05 Mar 2014
Completion of the James Webb Space Telescope and technology development for wide-field infrared telescope also highlighted.
The US presidential budget request for NASA’s fiscal year 2015 includes support for the launch of the James Webb Space Telescope (JWST) in October 2018, the development of new optics and infrared detector and coronagraph technology, and a high-powered solar propulsion system to redirect an asteroid.
Totaling $17.5 billion, which the agency hopes will be boosted by an extra $900 million pending Congressional approval of President Obama’s “opportunity growth and security” initiative, the proposed budget compares with the $16.9 billion spent in fiscal 2013 and $17.6 billion enacted for the current year.
NASA chief Charles Bolden highlighted the continuation of a “stepping stone” approach towards goals including eventually sending a human crew to Mars in the 2030s, as well as ongoing support for the International Space Station for at least another decade and the launch of an unprecedented five Earth science projects this year.
With $645 million allocated to JWST for fiscal 2015, the year should see delivery of the primary mirror backplane and backplane support to NASA’s Goddard Space Center ahead of the planned launch.
With completion of the problematic and delayed JWST project finally in sight, developments in space astronomy will turn to the planned Wide-field Infrared Survey Telescope (WFIRT) mission.

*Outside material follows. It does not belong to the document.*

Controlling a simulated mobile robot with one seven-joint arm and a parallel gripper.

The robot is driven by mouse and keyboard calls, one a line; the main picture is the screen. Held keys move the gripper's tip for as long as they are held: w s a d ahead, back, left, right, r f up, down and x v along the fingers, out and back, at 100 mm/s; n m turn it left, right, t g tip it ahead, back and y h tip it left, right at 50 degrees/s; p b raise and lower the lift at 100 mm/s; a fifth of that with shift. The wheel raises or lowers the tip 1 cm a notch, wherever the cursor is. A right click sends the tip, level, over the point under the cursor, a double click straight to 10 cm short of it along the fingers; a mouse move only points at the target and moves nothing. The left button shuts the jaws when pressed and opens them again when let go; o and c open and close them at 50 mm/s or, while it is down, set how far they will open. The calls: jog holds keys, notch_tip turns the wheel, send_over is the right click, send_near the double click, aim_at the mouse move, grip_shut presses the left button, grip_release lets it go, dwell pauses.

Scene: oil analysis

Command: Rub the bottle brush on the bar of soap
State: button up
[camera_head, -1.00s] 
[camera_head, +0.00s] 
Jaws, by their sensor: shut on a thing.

Based on two “Hubble-class” 2.4 meter telescopes, the project also plans to deploy a high-contrast coronagraph that it is hoped will significantly advance direct imaging of exoplanets.
Major advances in the scientific study of dark energy and galaxy formation are also expected, and the development of new detectors will be crucial.

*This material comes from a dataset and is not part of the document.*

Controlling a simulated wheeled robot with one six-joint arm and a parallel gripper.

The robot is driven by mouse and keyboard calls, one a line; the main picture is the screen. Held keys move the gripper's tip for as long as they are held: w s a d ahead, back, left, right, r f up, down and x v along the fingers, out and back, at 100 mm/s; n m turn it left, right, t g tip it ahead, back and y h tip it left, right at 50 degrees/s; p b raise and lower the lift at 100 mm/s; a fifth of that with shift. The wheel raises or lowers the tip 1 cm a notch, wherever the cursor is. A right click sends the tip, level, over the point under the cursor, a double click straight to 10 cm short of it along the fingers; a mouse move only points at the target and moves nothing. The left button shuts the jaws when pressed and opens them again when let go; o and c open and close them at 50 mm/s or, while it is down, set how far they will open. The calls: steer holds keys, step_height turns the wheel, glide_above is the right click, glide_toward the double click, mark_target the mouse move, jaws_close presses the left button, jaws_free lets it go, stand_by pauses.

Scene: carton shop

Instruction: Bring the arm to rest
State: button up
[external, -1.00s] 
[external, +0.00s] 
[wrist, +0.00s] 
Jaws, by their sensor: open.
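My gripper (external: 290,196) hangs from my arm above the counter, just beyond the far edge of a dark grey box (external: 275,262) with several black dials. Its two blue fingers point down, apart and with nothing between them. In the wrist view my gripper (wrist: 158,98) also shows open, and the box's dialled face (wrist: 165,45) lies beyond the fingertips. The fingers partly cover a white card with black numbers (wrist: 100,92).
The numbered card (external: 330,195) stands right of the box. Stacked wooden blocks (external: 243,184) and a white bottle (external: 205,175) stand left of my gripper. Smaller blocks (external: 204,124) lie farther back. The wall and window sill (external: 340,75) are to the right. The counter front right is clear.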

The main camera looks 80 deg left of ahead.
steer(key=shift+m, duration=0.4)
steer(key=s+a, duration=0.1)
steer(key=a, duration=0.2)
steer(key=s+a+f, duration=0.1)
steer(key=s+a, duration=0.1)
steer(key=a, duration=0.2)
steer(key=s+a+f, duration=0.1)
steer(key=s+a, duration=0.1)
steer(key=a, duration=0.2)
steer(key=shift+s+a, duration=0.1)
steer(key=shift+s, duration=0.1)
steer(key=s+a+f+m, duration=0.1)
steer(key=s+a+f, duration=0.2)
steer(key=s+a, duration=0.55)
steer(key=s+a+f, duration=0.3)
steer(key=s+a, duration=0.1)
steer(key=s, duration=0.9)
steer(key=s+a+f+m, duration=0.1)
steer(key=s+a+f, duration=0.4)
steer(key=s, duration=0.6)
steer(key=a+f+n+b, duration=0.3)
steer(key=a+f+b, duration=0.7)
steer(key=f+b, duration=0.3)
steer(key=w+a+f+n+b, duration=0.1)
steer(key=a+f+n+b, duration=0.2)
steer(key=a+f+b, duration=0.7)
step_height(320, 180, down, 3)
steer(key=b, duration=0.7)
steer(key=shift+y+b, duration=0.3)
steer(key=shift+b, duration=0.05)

But Bolden also pointed out the scope for real-world economic benefits of the administration’s pioneering aeronautics research, which has a focus on reducing fuel consumption, noise and emissions, adding: "All of the investments we make at NASA help drive technology and innovation, spur economic activity and create jobs.”

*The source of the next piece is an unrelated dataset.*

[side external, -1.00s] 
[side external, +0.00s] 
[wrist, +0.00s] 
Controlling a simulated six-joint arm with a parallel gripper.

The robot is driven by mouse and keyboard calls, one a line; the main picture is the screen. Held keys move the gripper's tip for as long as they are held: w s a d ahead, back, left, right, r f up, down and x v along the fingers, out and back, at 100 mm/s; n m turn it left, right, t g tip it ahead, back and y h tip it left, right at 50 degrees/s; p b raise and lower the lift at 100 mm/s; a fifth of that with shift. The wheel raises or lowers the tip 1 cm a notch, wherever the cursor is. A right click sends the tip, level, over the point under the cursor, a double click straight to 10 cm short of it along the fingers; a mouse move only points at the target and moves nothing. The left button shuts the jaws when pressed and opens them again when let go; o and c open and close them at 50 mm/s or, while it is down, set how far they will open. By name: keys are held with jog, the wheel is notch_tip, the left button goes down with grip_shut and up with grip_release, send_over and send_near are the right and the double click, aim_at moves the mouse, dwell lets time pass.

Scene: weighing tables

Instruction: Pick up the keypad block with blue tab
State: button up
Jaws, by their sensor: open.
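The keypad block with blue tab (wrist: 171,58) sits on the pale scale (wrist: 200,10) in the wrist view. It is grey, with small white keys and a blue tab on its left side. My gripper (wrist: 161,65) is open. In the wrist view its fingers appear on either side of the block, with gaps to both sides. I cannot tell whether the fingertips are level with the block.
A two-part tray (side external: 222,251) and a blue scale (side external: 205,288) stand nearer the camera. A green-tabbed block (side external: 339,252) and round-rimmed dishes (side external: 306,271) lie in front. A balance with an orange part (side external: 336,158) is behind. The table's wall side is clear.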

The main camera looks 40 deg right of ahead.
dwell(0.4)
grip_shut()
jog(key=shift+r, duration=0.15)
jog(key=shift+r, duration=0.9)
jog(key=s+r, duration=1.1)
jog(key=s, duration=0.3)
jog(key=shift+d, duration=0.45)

Under the planned $886 million in proposed additional funding for fiscal 2015, NASA will focus on specific priorities. “This ‘invest in America’ initiative recognizes that the type of innovation and technology development we do helps create opportunity, grow our economy and secure our future,” Bolden said.
Another key goal is to send a crew to an asteroid by 2025, and NASA says that it is formulating an “asteroid redirect” mission. That will involve the deployment of a robot powered by solar electric propulsion – a propellant-free technology that could also be used to transfer satellites between orbits and deal with their increasing power demands.
Funding for that solar propulsion development is covered by a proposed $706 million budget earmarked for space technology (up from $576 million this year), which will also support seven launches in a two-year window.
The technologies include a deep-space atomic clock, ongoing support for space-to-ground laser communications slated for demonstration in 2018, and the so-called “Sunjammer” solar sail. $133 million has been allocated for early work on the asteroid mission, including the solar propulsion technology.
Sunjammer represents NASA’s first solar sail mission to deep space, and is seen as the final step before such propulsive technologies are integrated into future space missions.
Using a solar sail will enable NASA to position a solar wind analyzer and magnetometer developed by the UK Space Agency closer to the Sun than is presently possible – something that will give an earlier warning of major geomagnetic solar storms like the 1859 event that produced an aurora as far south as the Caribbean.
A similar event today would cause massive disruption to electrical networks and air travel, but with current technologies only a 45-minute warning of the impending disaster would be possible. Sunjammer should increase that time by one hour, which is said by its proponents to be a “game-changer”.